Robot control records
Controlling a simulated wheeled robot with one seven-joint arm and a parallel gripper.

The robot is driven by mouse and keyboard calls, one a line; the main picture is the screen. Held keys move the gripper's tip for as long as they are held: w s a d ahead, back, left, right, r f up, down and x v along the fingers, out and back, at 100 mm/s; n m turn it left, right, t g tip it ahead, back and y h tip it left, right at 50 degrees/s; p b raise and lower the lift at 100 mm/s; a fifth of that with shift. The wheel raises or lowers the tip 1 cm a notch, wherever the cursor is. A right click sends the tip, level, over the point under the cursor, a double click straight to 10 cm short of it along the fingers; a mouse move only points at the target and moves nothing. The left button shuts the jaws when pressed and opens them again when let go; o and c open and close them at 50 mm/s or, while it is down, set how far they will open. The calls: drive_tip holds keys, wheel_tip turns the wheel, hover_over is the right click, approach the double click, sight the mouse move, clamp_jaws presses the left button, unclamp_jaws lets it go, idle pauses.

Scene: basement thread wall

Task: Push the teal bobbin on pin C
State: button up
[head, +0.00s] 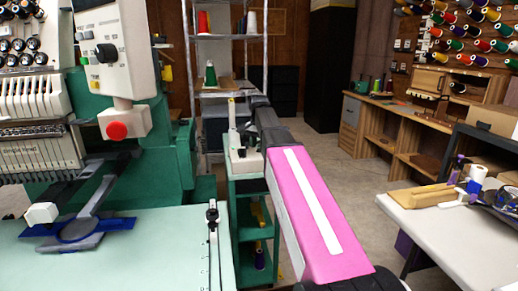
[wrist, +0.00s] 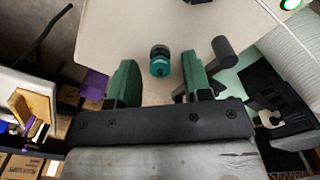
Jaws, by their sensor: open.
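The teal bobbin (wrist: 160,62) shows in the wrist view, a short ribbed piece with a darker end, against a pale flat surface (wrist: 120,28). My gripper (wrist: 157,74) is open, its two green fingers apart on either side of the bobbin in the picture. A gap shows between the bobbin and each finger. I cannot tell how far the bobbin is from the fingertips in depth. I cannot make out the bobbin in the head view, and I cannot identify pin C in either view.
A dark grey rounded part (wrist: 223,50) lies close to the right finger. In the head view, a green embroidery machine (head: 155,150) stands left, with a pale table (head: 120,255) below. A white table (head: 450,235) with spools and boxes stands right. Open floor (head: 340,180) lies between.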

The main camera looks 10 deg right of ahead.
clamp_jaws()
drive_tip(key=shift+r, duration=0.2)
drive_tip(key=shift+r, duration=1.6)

--

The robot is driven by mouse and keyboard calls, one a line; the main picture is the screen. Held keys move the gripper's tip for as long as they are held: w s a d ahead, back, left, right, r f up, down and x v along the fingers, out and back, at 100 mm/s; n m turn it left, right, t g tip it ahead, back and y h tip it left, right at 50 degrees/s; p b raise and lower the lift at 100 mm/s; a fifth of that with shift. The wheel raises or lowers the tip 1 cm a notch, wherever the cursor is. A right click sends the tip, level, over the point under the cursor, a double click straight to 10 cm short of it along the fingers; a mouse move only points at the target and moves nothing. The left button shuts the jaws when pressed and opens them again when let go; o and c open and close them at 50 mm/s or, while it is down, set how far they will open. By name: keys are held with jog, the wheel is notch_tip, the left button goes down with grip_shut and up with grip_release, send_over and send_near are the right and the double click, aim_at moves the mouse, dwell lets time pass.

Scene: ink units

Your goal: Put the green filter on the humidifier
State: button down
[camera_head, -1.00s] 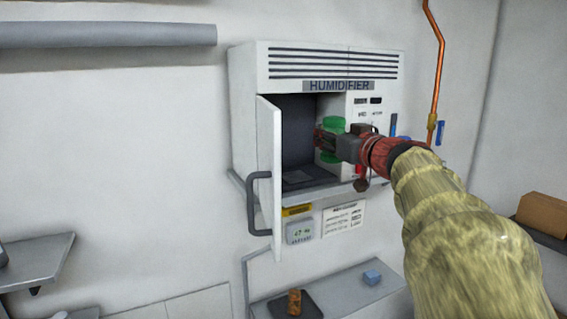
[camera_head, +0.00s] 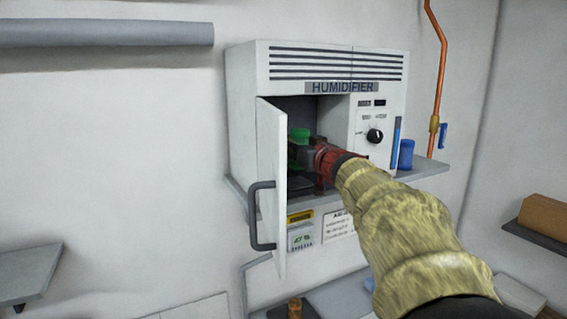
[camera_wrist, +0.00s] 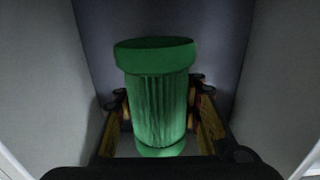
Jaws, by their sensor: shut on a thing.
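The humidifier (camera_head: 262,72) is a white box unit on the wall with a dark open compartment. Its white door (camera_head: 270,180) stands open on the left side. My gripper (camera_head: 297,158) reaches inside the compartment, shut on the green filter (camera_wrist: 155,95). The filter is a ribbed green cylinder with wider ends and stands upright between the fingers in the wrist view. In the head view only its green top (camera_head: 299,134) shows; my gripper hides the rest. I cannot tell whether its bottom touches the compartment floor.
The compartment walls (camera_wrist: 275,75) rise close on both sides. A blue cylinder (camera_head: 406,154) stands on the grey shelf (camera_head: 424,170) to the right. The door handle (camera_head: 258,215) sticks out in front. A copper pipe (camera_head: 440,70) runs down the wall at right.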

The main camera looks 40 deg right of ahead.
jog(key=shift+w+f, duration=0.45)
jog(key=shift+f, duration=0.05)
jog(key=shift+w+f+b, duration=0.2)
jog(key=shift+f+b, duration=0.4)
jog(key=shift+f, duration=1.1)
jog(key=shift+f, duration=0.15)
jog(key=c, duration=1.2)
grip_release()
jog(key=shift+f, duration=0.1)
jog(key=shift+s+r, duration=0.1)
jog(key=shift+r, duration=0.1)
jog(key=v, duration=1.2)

## What to work on
From the records above, copy exactly the stretch from the line holding "Task: Push the teal bobbin on pin C" through the line holding "[wrist, +0.00s]", both ends included, without the pictures.

## Output
Task: Push the teal bobbin on pin C
State: button up
[head, +0.00s] 
[wrist, +0.00s] 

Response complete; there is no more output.